If you’re using nvimdocker, sudo won’t work. But you can use su -
to get a shell as root and be able to install dependencies.
Keep in mind that if you leave nvimdocker, the packages will have to be re-installed. The nvimdocker is not persistent.
sudo apt install python2
sudo apt install default-jre
Install the benchmark tool, and edit the db.properties
to replace with your IP settings.
Do not forget to exit to standard user if you su -
before.
cd $HOME
curl -sSL https://downloads.yugabyte.com/get_clients.sh | bash
export PATH=$PATH:$HOME/yugabyte-client-2.6/bin/
wget https://github.com/yugabyte/YCSB/releases/download/1.0/ycsb.tar.gz
tar -xzf ycsb.tar.gz
cd YCSB
vim db.properties
Here are the lines to adapt in the db.properties
db.driver=org.postgresql.Driver
db.url=jdbc:postgresql://192.168.10.81:5433/ycsb;jdbc:postgresql://192.168.10.82:5433/ycsb;jdbc:postgresql://192.168.10.83:5433/ycsb;
db.user=yugabyte
db.passwd=
Then, you’re ready to run a workload test :
./run_ysql.sh --ip 192.168.10.81
The IP is required as it’s the one that will be used to CREATE DATABASE/TABLES, …

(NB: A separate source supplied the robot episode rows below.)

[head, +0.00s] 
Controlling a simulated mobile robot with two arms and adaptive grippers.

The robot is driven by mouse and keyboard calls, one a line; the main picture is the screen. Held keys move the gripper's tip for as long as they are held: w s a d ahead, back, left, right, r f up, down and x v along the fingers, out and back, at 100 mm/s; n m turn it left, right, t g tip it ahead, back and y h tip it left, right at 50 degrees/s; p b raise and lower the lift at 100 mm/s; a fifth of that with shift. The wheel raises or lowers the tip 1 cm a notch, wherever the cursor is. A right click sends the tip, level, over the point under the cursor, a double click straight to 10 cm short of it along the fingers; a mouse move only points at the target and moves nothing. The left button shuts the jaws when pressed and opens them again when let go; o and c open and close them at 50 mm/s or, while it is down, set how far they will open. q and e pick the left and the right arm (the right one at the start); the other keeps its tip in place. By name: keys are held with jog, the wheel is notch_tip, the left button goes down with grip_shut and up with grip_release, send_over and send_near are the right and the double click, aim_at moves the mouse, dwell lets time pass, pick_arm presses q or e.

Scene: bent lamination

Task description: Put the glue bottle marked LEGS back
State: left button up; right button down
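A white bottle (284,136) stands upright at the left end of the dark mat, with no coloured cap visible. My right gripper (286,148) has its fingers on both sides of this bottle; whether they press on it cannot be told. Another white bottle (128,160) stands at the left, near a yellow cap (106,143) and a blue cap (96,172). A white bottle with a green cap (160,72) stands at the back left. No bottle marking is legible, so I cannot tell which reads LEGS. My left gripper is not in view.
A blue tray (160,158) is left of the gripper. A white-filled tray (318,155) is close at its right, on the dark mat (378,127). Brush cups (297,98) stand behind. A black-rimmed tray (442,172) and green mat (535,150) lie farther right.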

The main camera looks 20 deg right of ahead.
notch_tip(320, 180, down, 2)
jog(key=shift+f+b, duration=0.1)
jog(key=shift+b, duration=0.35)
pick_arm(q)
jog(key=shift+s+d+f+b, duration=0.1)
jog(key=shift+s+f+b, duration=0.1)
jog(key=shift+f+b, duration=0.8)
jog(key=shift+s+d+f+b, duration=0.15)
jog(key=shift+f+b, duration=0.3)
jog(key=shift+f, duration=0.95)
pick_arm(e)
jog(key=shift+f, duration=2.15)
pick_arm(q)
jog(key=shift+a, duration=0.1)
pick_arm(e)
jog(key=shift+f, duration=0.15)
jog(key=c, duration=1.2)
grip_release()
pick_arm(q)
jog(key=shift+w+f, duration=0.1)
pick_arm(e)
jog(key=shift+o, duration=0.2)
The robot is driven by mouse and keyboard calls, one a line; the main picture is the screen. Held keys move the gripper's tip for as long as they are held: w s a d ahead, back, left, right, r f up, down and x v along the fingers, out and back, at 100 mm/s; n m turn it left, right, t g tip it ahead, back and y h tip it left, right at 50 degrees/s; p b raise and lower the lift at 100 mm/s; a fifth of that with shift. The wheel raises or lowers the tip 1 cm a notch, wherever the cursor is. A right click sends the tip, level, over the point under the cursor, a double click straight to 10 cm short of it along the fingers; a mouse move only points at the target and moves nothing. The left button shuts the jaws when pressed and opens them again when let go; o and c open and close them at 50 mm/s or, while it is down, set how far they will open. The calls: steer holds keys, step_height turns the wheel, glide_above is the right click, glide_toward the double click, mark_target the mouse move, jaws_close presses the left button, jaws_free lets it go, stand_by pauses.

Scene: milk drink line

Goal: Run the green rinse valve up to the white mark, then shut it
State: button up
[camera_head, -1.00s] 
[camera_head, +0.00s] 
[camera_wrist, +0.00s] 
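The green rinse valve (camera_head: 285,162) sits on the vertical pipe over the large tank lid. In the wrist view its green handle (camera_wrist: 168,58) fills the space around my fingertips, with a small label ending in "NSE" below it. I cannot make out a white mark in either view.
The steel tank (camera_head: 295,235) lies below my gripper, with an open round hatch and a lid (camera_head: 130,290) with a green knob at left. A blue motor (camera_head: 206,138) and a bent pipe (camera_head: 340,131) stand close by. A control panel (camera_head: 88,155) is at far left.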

Do you need a Load Balancer ?
It depends on the protocol or the client used by your application.
If you use PostgreSQL client, then yes you will need a load balancer since you can only provide a single IP address in the connection string.
Conclusion
YugabyteDB is definitely an option for cloud ready SQL apps, especially if you need fast writes.